SET EXERCISE: Reproduce this listing in full.

[START]

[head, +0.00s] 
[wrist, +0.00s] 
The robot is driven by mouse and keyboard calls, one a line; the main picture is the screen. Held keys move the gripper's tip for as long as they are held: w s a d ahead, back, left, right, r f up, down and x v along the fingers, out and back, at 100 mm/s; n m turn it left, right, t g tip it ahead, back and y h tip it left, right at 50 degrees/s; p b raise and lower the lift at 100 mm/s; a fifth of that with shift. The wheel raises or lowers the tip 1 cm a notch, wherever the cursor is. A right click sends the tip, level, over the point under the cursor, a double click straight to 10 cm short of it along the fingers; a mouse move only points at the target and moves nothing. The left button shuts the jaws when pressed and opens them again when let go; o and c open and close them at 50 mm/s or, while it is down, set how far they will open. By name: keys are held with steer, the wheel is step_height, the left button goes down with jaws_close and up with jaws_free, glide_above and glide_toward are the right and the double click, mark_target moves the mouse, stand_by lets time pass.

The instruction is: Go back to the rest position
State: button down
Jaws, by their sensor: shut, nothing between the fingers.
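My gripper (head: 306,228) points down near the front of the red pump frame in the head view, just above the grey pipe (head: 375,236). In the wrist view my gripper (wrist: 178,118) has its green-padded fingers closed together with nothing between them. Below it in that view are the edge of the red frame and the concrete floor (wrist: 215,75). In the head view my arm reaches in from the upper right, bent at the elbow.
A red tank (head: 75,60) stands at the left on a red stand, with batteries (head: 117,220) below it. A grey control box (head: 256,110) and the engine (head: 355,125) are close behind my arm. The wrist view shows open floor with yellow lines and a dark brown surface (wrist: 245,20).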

[END]

RESULT OF THE EXERCISE:
[head, +0.00s] 
[wrist, +0.00s] 
The robot is driven by mouse and keyboard calls, one a line; the main picture is the screen. Held keys move the gripper's tip for as long as they are held: w s a d ahead, back, left, right, r f up, down and x v along the fingers, out and back, at 100 mm/s; n m turn it left, right, t g tip it ahead, back and y h tip it left, right at 50 degrees/s; p b raise and lower the lift at 100 mm/s; a fifth of that with shift. The wheel raises or lowers the tip 1 cm a notch, wherever the cursor is. A right click sends the tip, level, over the point under the cursor, a double click straight to 10 cm short of it along the fingers; a mouse move only points at the target and moves nothing. The left button shuts the jaws when pressed and opens them again when let go; o and c open and close them at 50 mm/s or, while it is down, set how far they will open. By name: keys are held with steer, the wheel is step_height, the left button goes down with jaws_close and up with jaws_free, glide_above and glide_toward are the right and the double click, mark_target moves the mouse, stand_by lets time pass.

The instruction is: Go back to the rest position
State: button down
Jaws, by their sensor: shut, nothing between the fingers.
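My gripper (head: 306,228) points down near the front of the red pump frame in the head view, just above the grey pipe (head: 375,236). In the wrist view my gripper (wrist: 178,118) has its green-padded fingers closed together with nothing between them. Below it in that view are the edge of the red frame and the concrete floor (wrist: 215,75). In the head view my arm reaches in from the upper right, bent at the elbow.
A red tank (head: 75,60) stands at the left on a red stand, with batteries (head: 117,220) below it. A grey control box (head: 256,110) and the engine (head: 355,125) are close behind my arm. The wrist view shows open floor with yellow lines and a dark brown surface (wrist: 245,20).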

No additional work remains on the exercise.